-- START OF DATASET RECORDS --
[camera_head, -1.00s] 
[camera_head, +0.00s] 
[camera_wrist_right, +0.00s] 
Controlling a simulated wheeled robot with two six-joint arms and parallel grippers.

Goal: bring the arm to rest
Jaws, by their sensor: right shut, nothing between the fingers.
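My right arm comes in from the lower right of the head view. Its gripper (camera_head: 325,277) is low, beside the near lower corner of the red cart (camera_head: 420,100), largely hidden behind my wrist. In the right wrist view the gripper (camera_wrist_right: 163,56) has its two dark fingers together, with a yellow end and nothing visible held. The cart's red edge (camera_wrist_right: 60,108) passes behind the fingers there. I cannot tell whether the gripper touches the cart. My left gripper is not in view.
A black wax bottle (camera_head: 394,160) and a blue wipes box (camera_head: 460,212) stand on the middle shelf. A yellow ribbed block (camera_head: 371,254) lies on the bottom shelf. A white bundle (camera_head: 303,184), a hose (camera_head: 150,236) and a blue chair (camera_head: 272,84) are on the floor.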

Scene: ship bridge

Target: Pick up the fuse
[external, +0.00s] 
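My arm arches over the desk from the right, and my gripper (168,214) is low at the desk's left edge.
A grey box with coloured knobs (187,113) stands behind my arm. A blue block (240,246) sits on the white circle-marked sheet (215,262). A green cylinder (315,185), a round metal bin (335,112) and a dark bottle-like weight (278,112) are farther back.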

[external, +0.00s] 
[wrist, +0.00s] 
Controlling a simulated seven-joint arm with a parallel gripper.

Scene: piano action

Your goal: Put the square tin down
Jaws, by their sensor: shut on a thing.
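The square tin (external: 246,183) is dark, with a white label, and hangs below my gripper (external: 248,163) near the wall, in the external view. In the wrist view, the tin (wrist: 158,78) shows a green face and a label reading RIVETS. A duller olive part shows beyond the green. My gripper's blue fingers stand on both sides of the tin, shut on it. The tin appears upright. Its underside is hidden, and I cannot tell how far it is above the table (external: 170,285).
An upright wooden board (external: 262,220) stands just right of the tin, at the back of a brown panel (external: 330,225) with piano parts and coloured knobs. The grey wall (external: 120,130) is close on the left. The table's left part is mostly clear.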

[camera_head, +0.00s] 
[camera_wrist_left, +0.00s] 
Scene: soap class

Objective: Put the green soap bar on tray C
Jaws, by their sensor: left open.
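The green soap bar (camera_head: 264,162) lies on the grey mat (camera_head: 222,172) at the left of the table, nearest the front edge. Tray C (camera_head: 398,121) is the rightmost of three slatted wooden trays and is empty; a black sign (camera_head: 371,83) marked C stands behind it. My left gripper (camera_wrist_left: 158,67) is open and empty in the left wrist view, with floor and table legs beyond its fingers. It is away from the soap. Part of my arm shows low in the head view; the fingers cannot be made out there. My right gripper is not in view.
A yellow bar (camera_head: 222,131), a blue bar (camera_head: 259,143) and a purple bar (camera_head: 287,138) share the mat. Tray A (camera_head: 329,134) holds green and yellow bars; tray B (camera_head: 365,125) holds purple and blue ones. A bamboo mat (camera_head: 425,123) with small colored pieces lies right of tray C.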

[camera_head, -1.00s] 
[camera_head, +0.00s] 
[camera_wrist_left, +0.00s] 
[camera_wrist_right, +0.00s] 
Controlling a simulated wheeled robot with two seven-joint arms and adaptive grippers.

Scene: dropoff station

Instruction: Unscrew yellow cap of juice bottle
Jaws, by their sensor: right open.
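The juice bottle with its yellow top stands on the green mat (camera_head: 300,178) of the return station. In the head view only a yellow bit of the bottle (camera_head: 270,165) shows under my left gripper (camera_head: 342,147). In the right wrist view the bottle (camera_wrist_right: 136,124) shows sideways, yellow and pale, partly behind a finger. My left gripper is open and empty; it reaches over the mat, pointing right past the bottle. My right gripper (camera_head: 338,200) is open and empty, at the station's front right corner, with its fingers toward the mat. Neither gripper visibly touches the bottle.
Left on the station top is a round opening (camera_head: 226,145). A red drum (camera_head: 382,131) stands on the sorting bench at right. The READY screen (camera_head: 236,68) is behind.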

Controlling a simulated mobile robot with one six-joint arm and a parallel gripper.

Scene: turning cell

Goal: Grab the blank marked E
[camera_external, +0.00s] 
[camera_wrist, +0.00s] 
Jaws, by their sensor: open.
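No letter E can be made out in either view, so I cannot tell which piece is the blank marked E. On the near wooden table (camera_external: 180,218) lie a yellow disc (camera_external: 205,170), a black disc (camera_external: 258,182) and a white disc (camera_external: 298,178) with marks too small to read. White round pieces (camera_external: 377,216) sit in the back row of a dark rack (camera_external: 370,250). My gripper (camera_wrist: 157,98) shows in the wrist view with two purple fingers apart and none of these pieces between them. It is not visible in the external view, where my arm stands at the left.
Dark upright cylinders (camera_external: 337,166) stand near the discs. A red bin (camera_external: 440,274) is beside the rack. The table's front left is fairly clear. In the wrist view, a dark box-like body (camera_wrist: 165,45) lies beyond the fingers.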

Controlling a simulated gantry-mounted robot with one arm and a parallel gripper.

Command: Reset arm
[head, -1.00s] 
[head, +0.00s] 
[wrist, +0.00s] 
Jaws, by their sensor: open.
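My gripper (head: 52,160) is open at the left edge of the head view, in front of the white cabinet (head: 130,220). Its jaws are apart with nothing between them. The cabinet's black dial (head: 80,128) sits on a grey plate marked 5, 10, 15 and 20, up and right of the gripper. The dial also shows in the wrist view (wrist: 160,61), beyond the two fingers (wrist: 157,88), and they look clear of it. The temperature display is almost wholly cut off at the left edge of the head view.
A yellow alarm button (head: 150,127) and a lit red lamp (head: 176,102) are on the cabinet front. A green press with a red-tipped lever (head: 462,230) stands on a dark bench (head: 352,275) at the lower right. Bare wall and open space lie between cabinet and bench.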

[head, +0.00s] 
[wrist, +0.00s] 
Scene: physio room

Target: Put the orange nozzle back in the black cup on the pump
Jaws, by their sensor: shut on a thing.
-- END OF DATASET RECORDS --
Filter the entries above down to the lines containing the word "arms".

* **FULL RESPONSE**
Controlling a simulated wheeled robot with two six-joint arms and parallel grippers.
Controlling a simulated wheeled robot with two seven-joint arms and adaptive grippers.

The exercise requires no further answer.